Nullification in Wisconsin?

Wisconsin Governor Scott Walker has refused to set up healthcare exchanges per Obamacare. He is not alone among limited government, states’ rights executives who refuse to compromise the integrity and liberty of their states and their communities.
Chief Justice John Roberts most likely affirmed the law in order to avoid a political show-down with Congress and the next President. Moreover, just because the Supreme Court deems a law “constitutional” does not necessarily settle the issue, nor muzzle the states to submit. Marbury v Madison, the ruling which authorized the United States Supreme Court with judicial review, was a controversial ruling at its inception, and currently should be revised or perhaps repealed.

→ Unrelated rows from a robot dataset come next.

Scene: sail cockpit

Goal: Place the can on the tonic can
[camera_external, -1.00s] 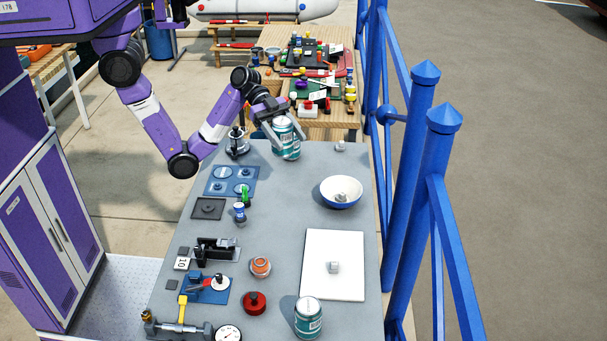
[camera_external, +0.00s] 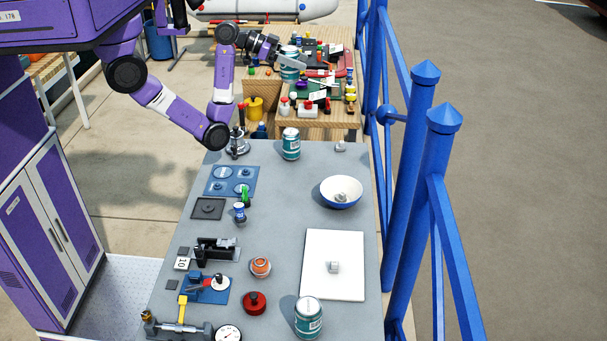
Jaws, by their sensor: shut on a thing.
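My gripper (camera_external: 292,61) is shut on a teal can (camera_external: 289,72) with a light top, held upright and partly hidden by the fingers. In the picture it is well above the far end of the grey table. A similar teal can (camera_external: 291,146) stands upright on the table's far end, below the held can in the picture and apart from it. A third teal can (camera_external: 308,321) stands at the near end. The labels are too small to tell which is the tonic can.
A white-and-blue bowl (camera_external: 341,194) and a white board (camera_external: 320,283) are on the right side of the grey table (camera_external: 290,220). A metal stand (camera_external: 237,147) is left of the far can. Blue railing posts (camera_external: 412,150) line the right. A cluttered wooden table stands behind.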

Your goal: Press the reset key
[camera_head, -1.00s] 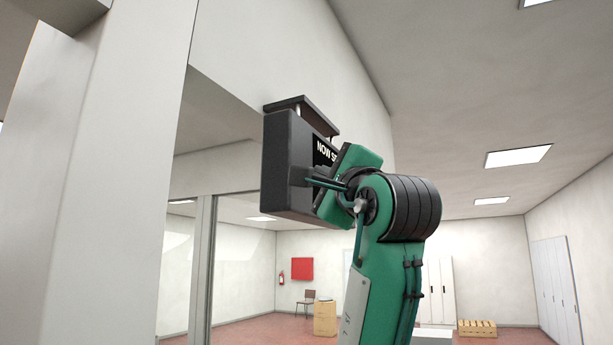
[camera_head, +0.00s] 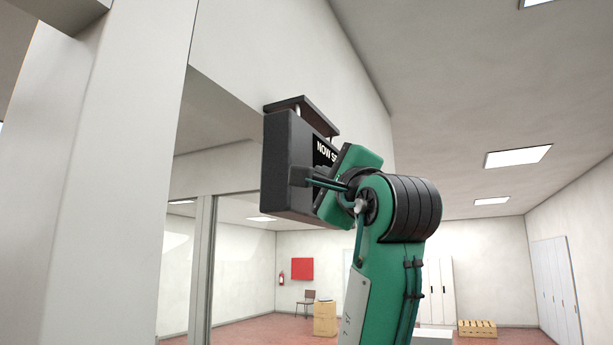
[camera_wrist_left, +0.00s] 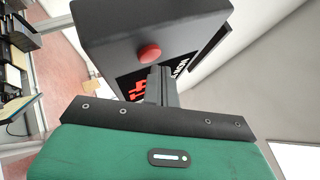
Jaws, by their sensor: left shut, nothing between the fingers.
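A dark display box (camera_head: 286,150) with white "NOW SE…" lettering hangs high under a bracket by the wall. In the left wrist view, the box (camera_wrist_left: 110,30) carries a round red key (camera_wrist_left: 149,53) on its near face, beside the panel with red digits. My left gripper (camera_wrist_left: 160,74) is shut and empty, its fingertips close beside the red key in that view. I cannot tell whether they touch it. In the head view my left gripper (camera_head: 299,176) is at the box's near side, and the key does not show. My right gripper is not in view.
A pale post (camera_head: 115,180) stands at the left, and a wall beam (camera_head: 290,60) runs behind the box. Shelves with dark items (camera_wrist_left: 15,65) lie far below in the left wrist view. The space right of my arm is open.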

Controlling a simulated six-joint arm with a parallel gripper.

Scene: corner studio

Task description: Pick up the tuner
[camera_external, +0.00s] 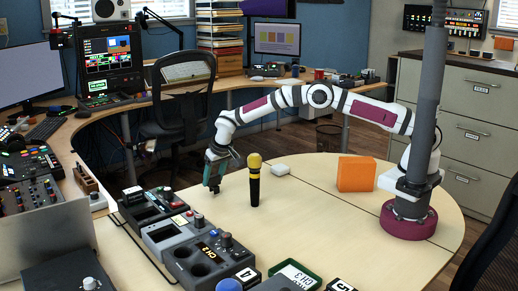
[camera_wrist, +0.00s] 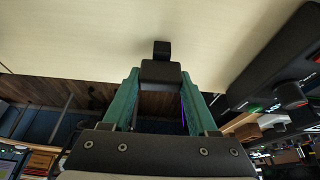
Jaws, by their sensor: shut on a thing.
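My gripper (camera_external: 214,185) reaches down over the left part of the light wooden table, left of the standing microphone. In the wrist view its two teal fingers (camera_wrist: 160,88) are shut on a small black tuner (camera_wrist: 161,73), a blocky body with a narrower black piece at its far end. The tuner sits between the fingertips, in front of the pale tabletop. In the external view it is only a small dark shape at the fingertips, and I cannot tell its gap to the table.
A yellow-topped black microphone (camera_external: 255,185) stands upright close to my gripper. Black-and-grey compartment units (camera_external: 163,236) line the table's left edge. A green tray (camera_external: 314,283) lies in front. The table's middle is clear.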

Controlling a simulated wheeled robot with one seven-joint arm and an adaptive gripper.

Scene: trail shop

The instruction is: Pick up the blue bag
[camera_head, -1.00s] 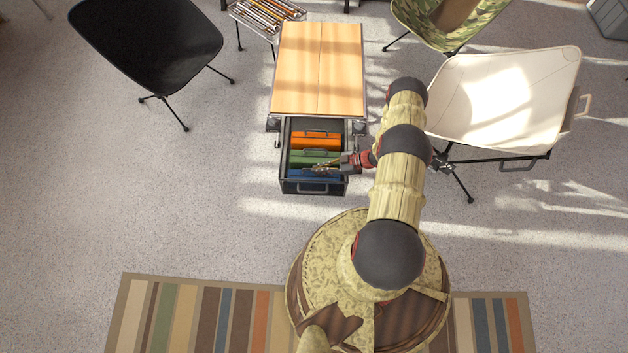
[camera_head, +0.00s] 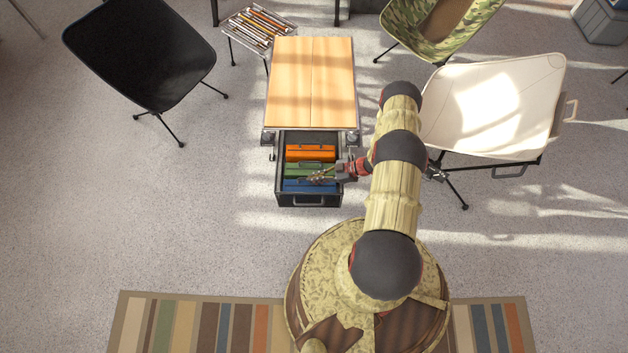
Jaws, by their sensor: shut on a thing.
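The blue bag (camera_head: 298,186) lies at the front of an open dark drawer (camera_head: 308,200) under a wooden-topped table (camera_head: 311,85). A green bag (camera_head: 298,170) lies behind it, and an orange bag (camera_head: 310,153) is at the back of the drawer. My gripper (camera_head: 320,178) reaches in from the right and is shut on the blue bag at its upper edge. The fingers cover part of the blue and green bags, so the exact grip is hard to see. The blue bag still appears to be inside the drawer.
A white chair (camera_head: 492,105) stands right of my arm, with a camouflage chair (camera_head: 395,28) behind it. A black chair (camera_head: 140,50) stands at the left. A small rack of sticks (camera_head: 258,27) is behind the table. The floor left of the drawer is clear.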

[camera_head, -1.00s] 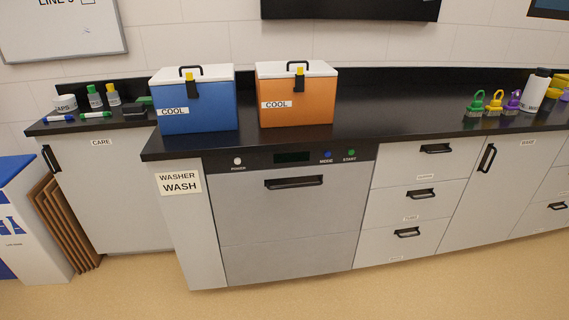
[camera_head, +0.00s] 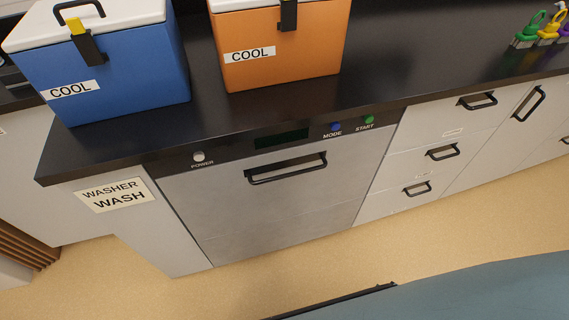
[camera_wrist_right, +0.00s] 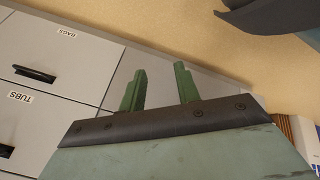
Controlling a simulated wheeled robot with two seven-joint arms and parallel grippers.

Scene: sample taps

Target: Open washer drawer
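The washer (camera_head: 270,205) is a grey metal front under the black counter, with a black handle (camera_head: 286,168) near its top. A dark panel above holds a POWER button, a small display, a blue MODE button and a green START button. The washer front is closed. My right gripper (camera_wrist_right: 161,85) shows in the right wrist view with its two green fingers apart and nothing between them. It is over the cabinet fronts and floor, and not in the head view. My left gripper is not in view.
A blue cooler (camera_head: 140,75) and an orange cooler (camera_head: 290,60) stand on the counter (camera_head: 200,110) above the washer. Drawers with black handles (camera_head: 442,152) are to the right. A WASHER WASH label (camera_head: 112,195) is on the left panel. The floor in front is clear.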

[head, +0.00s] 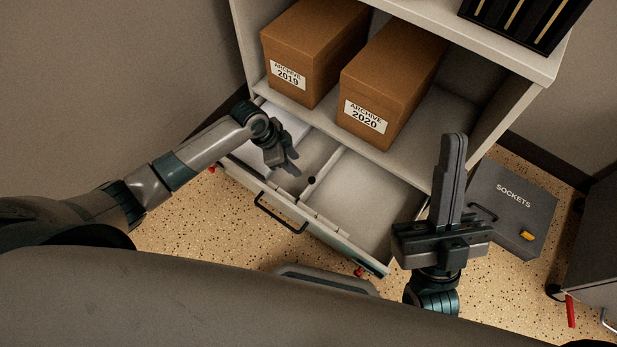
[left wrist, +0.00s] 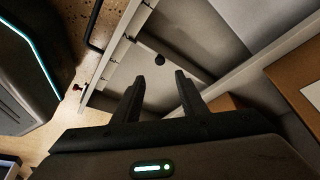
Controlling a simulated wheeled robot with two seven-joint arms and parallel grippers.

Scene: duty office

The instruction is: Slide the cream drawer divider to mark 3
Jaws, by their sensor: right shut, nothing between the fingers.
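The drawer (head: 375,262) is open below the cabinet shelf. A cream divider (head: 325,171) stands across its inside, with a round black knob (head: 311,180) on it. The knob also shows in the left wrist view (left wrist: 160,59), beyond the fingertips. My left gripper (head: 293,168) is over the drawer, left of the divider. In the left wrist view its two fingers (left wrist: 158,82) are apart with nothing between them, and the knob is clear of both. My right gripper (head: 455,140) is shut and empty, pointing up right of the drawer. I cannot read any mark numbers.
Two brown archive boxes, 2019 (head: 310,55) and 2020 (head: 400,85), sit on the shelf above the drawer. A black drawer handle (head: 280,215) is on the front. A grey sockets case (head: 505,205) stands on the floor at right. A white item (head: 286,122) lies in the drawer's left part.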

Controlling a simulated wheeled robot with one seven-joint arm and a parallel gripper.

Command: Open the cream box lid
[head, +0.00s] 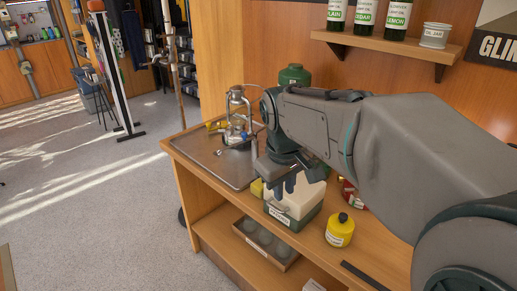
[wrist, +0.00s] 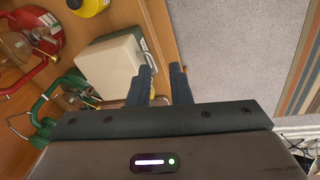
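The cream box (head: 305,197) stands on the wooden counter, with a cream upper part, a dark green lower part and a white label on its front. The lid looks shut, though my arm hides part of its top. The box also shows in the wrist view (wrist: 112,66), left of my fingers, with a thin wire piece along its edge. My gripper (head: 281,192) hangs fingers-down at the box's front left edge. In the wrist view its fingers (wrist: 164,78) are apart with nothing between them. I cannot tell whether a finger touches the box.
A metal tray (head: 215,160) with a lantern (head: 237,118) lies left of the box. A yellow bottle (head: 340,231) stands to the right, and a red item (head: 349,194) behind. A lower shelf holds a tray of jars (head: 265,243). The carpeted floor (head: 130,220) in front is clear.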

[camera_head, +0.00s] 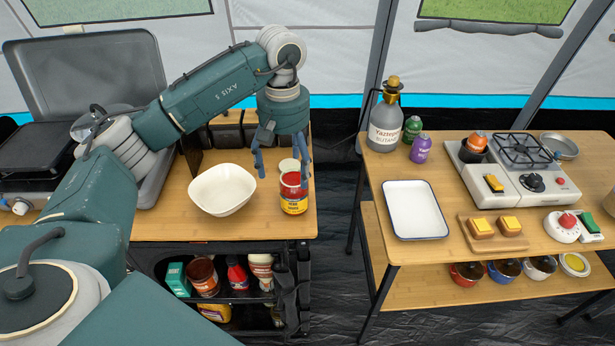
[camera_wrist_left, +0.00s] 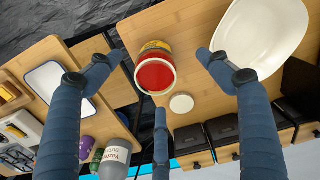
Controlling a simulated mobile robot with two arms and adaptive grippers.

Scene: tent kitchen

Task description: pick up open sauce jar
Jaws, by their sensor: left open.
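The open sauce jar (camera_head: 293,194) is red with a yellow label and stands upright at the right edge of the left table, right of the white bowl. My left gripper (camera_head: 281,172) hangs over the table just above and behind the jar, its fingers spread. In the left wrist view the jar (camera_wrist_left: 155,73) shows its open top with red sauce, between the spread fingers of my left gripper (camera_wrist_left: 157,85); no contact shows. A pale round lid (camera_wrist_left: 181,103) lies on the table beside the jar. My right gripper is not in view.
A white bowl (camera_head: 222,189) stands close left of the jar. Dark containers (camera_head: 228,130) stand behind. A gap separates this table from the right table, which holds a butane bottle (camera_head: 385,118), white tray (camera_head: 414,210) and stove (camera_head: 515,172). A shelf below holds several packages.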

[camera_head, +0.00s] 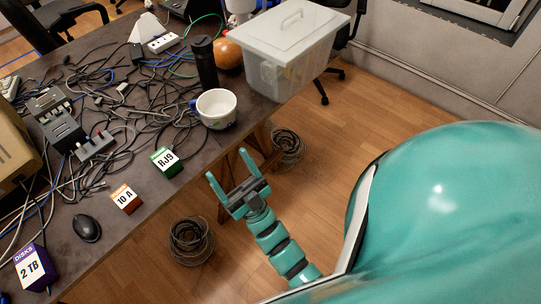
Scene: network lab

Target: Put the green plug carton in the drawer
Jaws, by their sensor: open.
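The green plug carton (166,161), with a white label reading RJ9, stands on the dark table near its front edge. My gripper (228,166) is open and empty. It appears in front of the table edge, to the right of the green carton and apart from it. I cannot make out a drawer in this view.
An orange 10 A carton (126,198), a black mouse (87,228) and a purple 2 TB carton (35,268) lie along the front edge. A white cup (216,108), dark tumbler (204,64) and lidded clear bin (291,50) stand behind. Tangled cables cover much of the table.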

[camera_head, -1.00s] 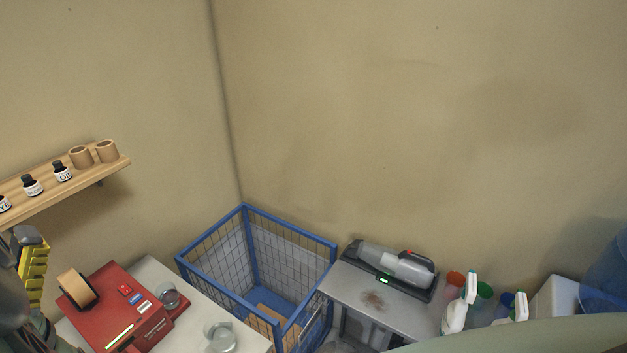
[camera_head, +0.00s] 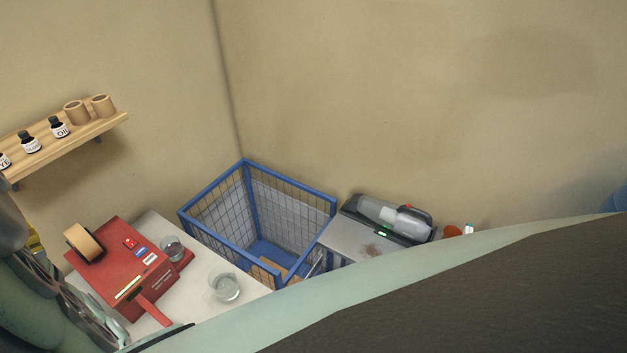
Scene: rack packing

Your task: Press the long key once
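A red tape machine (camera_head: 120,262) stands on the pale table at lower left in the head view. A roll of brown tape (camera_head: 83,243) sits on its back left. Its top carries small red, blue and white patches (camera_head: 140,252) and a lit yellowish strip (camera_head: 128,288). A red lever (camera_head: 152,310) sticks out at its front. I cannot make out which part is the long key. Dark jointed parts of what looks like my gripper (camera_head: 82,305) show at the machine's left front. The fingertips cannot be made out, nor whether they are open or shut.
Two glass cups (camera_head: 225,288) (camera_head: 172,248) stand right of the machine. A blue wire cage (camera_head: 243,162) is behind the table. A handheld vacuum (camera_head: 395,215) lies on a grey stand. A wooden shelf (camera_head: 60,150) holds bottles and cardboard tubes. My pale arm link covers the lower right.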

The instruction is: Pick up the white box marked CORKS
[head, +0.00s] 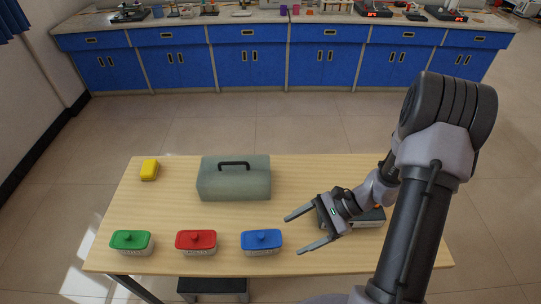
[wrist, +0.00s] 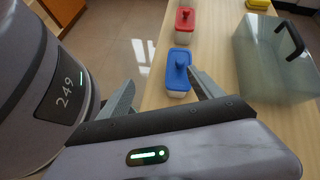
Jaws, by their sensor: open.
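Three white boxes with coloured, knobbed lids stand in a row along the table's near side: a green-lidded box (head: 131,242), a red-lidded box (head: 196,242) and a blue-lidded box (head: 262,242). Each has marks on its front, too small to read, so I cannot tell which says CORKS. My gripper (head: 292,237) is open and empty, just right of the blue-lidded box, its fingers pointing left toward it. In the wrist view the blue-lidded box (wrist: 179,72) shows beyond the fingers, with the red-lidded box (wrist: 185,25) behind it. The green-lidded box is not clearly visible there.
A grey-green case with a black handle (head: 233,181) stands behind the row. A yellow block (head: 150,170) lies at the back left. A dark flat object (head: 371,217) is partly hidden behind my gripper. The wooden table (head: 160,210) is clear between the row and the back items.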

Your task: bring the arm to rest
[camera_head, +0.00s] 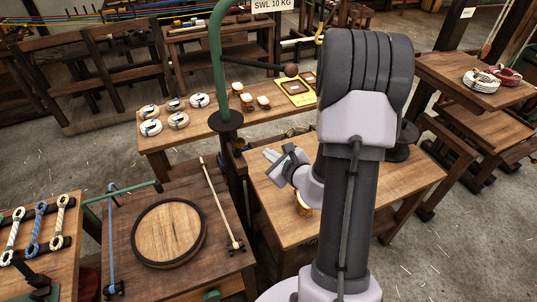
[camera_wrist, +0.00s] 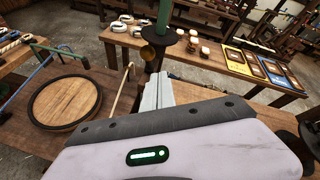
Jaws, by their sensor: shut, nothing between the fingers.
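My gripper (camera_head: 270,156) is at the end of my folded arm, above the left part of the middle wooden table (camera_head: 405,183) in the head view. Its pale fingers are together and hold nothing. In the wrist view the shut fingers (camera_wrist: 157,92) point away from the camera toward the green post's base. My upper arm hides part of the table. A small orange-tan round item (camera_head: 303,205) shows partly behind the gripper's wrist.
A green post (camera_head: 216,70) with a dark base stands close left of my gripper. A round wooden lid (camera_head: 168,232) lies on the left table. Rope coils (camera_head: 178,120), small pots (camera_head: 247,101) and a yellow-framed board (camera_head: 297,92) sit on the table behind. Coiled ropes (camera_head: 481,81) lie at right.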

Not only justices, but executives in the past have struck down laws which they deemed unconstitutional. President George Washington vetoed laws which he deemed to be “unconstitutional.” Thomas Jefferson impounded appropriations back into the state treasury for the same reason. Andrew Jackson, the President who resisted South Carolina’s call for nullification, stalled passage and rechartering off the First National Bank on the same grounds.
Despite the extreme rhetoric which supports the arrest of federal officials who implement Obamacare, Wisconsin’s Tea Party impulse to assert state sovereignty in the face of President Obama’s overreaching individual insurance mandate is both principled and prescient. The Tenth Amendment of the Constitution, which safeguards all un-enumerated rights and powers to the states and the people, has received scant respect in recent years. Contrary to the editors’ view, I support Wisconsin’s Republicans for their opposition.